Jon Batiste

Hollywood Africans

As bandleader and comic sidekick on The Late Show With Stephen Colbert, Jon Batiste appears nightly before an audience most jazz artists only can dream of. But playing that show’s jaunty opening theme on his trademark melodica and leading his band through snippets of pop tunes provides Batiste few opportunities to flaunt the chops that got him the gig in the first place.
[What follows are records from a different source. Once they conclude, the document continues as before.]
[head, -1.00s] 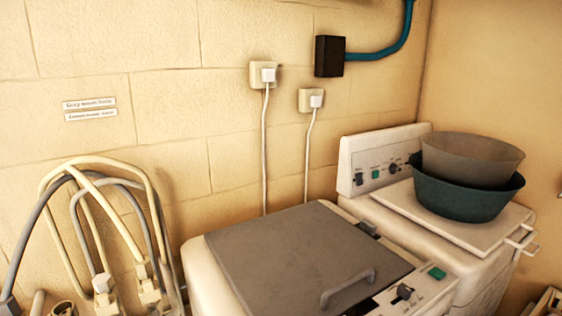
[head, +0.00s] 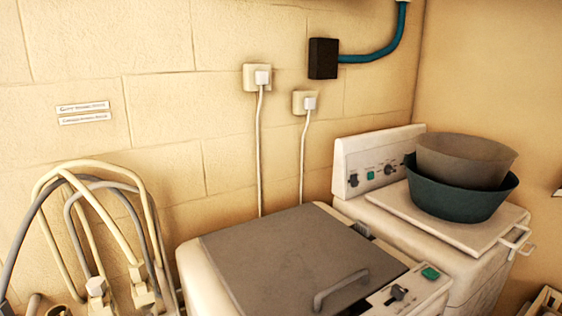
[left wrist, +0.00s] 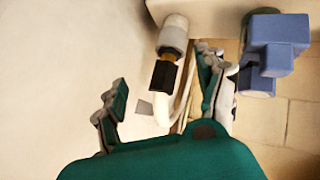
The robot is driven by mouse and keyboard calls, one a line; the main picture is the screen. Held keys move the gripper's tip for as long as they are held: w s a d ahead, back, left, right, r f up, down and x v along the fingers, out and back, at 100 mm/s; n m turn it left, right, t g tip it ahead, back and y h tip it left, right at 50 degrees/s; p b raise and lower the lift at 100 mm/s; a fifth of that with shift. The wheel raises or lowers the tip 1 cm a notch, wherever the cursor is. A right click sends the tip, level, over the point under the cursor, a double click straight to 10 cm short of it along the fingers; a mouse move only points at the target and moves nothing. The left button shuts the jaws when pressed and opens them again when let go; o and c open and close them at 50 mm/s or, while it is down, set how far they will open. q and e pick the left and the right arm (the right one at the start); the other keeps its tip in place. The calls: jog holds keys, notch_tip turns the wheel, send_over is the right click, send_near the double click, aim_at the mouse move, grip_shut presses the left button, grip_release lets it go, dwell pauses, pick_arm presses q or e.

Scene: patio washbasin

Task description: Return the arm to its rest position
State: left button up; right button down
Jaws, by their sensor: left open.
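My left gripper (left wrist: 163,72) shows in the left wrist view, with its green body at the bottom and its two fingers spread apart. It is open and no object is clamped in it. A pale cylindrical fitting with a brass band and a dark end (left wrist: 164,75) appears between the fingers in the picture; I cannot tell how far off it is. Neither arm shows in the head view. My right gripper is in neither view.
A grey-lidded machine (head: 290,255) stands at the front centre. Behind it at right, a white machine (head: 385,205) bears two stacked basins (head: 465,205). Looped hoses (head: 85,230) stand at left. A blue-grey blocky part (left wrist: 275,45) is right of the gripper.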

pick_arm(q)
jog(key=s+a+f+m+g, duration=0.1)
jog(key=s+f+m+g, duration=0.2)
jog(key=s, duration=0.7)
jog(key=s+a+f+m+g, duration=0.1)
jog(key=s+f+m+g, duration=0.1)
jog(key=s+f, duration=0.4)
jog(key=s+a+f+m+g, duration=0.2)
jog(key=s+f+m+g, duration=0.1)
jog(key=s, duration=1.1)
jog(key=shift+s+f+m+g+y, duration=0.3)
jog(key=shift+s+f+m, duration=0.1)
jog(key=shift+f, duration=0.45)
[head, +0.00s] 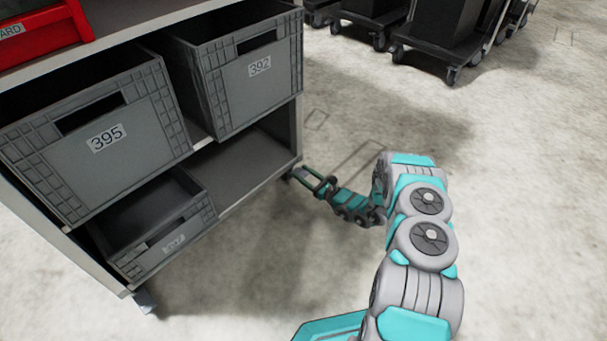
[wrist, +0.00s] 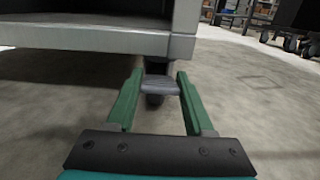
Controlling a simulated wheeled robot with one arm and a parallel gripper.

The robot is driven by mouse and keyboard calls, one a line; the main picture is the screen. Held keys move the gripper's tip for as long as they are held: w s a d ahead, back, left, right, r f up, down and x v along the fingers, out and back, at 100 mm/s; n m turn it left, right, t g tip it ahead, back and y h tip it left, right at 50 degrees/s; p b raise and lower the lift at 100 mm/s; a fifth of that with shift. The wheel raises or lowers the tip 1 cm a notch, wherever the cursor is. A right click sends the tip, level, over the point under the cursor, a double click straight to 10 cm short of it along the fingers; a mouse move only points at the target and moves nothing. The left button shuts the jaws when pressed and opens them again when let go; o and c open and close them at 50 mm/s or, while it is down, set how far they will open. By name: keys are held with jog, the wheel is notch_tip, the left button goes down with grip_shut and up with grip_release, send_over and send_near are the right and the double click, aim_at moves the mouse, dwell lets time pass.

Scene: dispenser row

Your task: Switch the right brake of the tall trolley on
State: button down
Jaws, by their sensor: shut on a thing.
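The tall trolley (head: 299,128) is a grey shelf unit on castors, at the left of the head view. Its lower edge crosses the top of the wrist view (wrist: 90,38). The right brake (wrist: 160,85) is a grey pedal at the castor under the trolley's right corner. My gripper (wrist: 160,76) has its two green fingers on either side of this pedal and is shut on it. In the head view my gripper (head: 318,183) is low by the floor at that corner, where the pedal is hard to make out. I cannot tell whether the brake is on.
Grey bins marked 395 (head: 107,137) and 392 (head: 259,70) and a smaller bin (head: 172,238) stand on the trolley's shelves. A red bin (head: 40,35) is above. Another castor (head: 144,300) shows at its left corner. Dark trolleys (head: 452,55) stand at the back; the floor to the right is clear.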

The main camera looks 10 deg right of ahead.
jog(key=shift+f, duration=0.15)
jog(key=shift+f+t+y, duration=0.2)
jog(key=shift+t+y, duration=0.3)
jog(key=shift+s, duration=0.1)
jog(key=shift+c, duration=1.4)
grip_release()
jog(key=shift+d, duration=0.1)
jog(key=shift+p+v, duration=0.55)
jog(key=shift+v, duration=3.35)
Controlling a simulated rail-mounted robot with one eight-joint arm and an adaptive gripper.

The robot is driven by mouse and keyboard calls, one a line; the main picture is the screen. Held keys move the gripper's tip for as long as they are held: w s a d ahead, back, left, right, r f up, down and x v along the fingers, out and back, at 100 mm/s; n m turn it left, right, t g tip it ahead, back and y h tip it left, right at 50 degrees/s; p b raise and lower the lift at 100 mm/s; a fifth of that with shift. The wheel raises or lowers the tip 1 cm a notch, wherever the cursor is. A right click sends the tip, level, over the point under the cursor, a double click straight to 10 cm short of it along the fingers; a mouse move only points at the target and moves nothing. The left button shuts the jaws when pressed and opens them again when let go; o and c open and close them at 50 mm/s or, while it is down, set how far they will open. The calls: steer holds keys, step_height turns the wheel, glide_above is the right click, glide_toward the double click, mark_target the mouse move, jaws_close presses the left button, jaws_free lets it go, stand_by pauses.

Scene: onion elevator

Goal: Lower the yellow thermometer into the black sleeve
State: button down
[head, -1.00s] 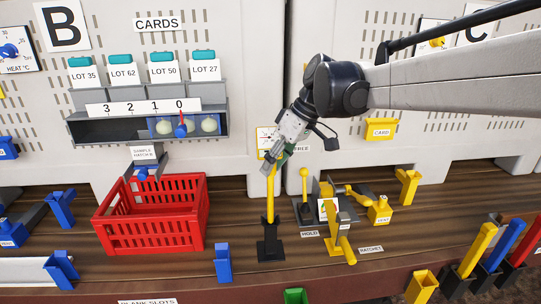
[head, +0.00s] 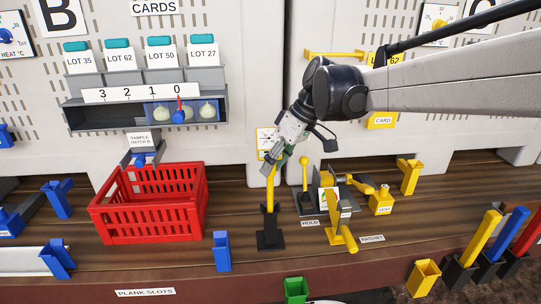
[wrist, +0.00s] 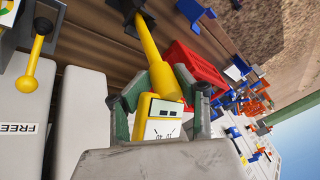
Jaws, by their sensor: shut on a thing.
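The yellow thermometer (head: 270,190) stands roughly upright in my gripper (head: 272,160), with its white-faced head (head: 264,141) above the fingers. In the wrist view its head (wrist: 162,128) sits between the green-grey fingers of my gripper (wrist: 155,95), and its stem points away toward the black sleeve (wrist: 128,12). The black sleeve (head: 270,238) stands on the brown plank directly below. The stem's lower end meets the sleeve's upper part and its tip is hidden; I cannot tell how deep it is.
A red crate (head: 150,215) stands left of the sleeve. A yellow-knobbed lever (head: 304,172) and the yellow ratchet parts (head: 343,228) stand close on the right. A blue holder (head: 221,250) is at the front left. Bare plank (head: 180,262) lies in front.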

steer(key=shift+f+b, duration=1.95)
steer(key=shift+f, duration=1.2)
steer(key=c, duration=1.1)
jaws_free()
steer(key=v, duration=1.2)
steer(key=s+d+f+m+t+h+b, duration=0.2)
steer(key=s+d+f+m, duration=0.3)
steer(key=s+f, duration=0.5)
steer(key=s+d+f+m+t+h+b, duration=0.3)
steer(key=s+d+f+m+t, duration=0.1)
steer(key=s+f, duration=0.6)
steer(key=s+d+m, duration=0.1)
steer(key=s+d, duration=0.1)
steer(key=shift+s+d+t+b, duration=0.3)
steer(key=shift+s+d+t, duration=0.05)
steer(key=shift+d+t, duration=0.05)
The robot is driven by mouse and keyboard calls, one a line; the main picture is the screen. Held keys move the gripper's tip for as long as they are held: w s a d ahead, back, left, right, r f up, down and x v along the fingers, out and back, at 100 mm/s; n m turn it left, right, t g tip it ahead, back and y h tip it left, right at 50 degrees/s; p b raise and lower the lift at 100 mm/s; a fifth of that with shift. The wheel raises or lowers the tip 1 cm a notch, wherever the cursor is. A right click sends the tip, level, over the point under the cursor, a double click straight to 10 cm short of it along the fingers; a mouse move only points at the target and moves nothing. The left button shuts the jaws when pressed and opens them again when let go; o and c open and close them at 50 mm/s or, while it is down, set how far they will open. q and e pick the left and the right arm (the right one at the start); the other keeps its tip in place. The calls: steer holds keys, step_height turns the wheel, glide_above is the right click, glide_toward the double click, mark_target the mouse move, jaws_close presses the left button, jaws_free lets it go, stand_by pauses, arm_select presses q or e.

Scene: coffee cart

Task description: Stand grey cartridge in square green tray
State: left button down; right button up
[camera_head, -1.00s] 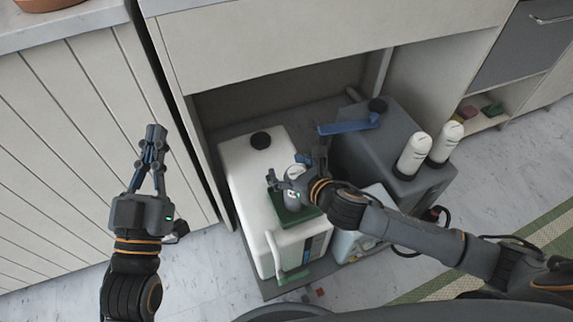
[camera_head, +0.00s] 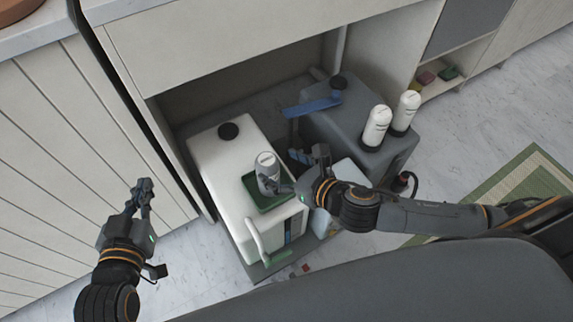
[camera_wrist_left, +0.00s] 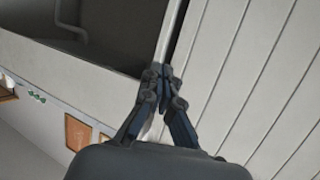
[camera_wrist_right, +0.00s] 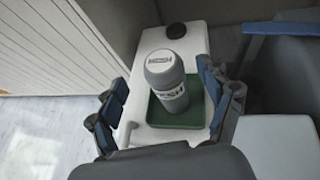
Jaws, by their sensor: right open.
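The grey cartridge (camera_head: 267,172), with a pale lid, stands upright in the square green tray (camera_head: 280,203) on top of a white canister. My left gripper (camera_head: 142,186) is shut and empty, away to the left by the panelled cabinet front.
The white canister (camera_head: 215,160) has a black cap and a front handle. To its right a dark grey canister (camera_head: 330,125) carries two white cartridges (camera_head: 377,128) and a blue lever (camera_head: 312,107). Cabinet walls enclose the space. Floor (camera_head: 185,260) is clear at the front left.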

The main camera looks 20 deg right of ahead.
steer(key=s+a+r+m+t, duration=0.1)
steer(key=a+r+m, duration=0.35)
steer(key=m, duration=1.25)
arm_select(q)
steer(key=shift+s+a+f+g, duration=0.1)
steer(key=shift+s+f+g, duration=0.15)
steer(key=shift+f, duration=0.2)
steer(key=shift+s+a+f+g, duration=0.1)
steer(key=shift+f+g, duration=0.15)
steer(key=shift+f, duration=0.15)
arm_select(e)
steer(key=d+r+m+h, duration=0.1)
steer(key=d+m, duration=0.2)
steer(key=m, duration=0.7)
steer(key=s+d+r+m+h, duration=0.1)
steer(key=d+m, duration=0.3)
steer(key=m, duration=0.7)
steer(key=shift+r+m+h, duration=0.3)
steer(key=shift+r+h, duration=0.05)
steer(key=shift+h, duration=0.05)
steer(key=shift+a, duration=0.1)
Hollywood Africans plays out like a calculated attempt to regain some of the gravitas he sacrificed when he took the Late Show gig. It’s a hodgepodge of a set, featuring everything from an extended riff on Chopin’s Nocturne No. 20 In C Sharp Minor to a reverential treatment of Ray Noble’s “The Very Thought Of You” and a version of “St. James Infirmary Blues,” the New Orleans standard he approached with far more swagger and iconoclasm on 2013’s Social Music. The only thread connecting such disparate material is Batiste’s piano—lively throughout and occasionally dazzling, often with little or no accompaniment. The melodica remains pointedly absent.

The original songs here provide most of the set’s highlights. Instrumental opener “Kenner Boogie,” named after Batiste’s hometown, is a showcase for his skill at mixing stride, ragtime and boogie-woogie styles into a rollicking whole. “Mr. Buddy” is a beautifully simple ballad, and “Is It Over” sounds, in the best possible way, like Ray Charles covering a lost Randy Newman tune. Such moments should leave listeners longing for more Batiste originals and fewer homages.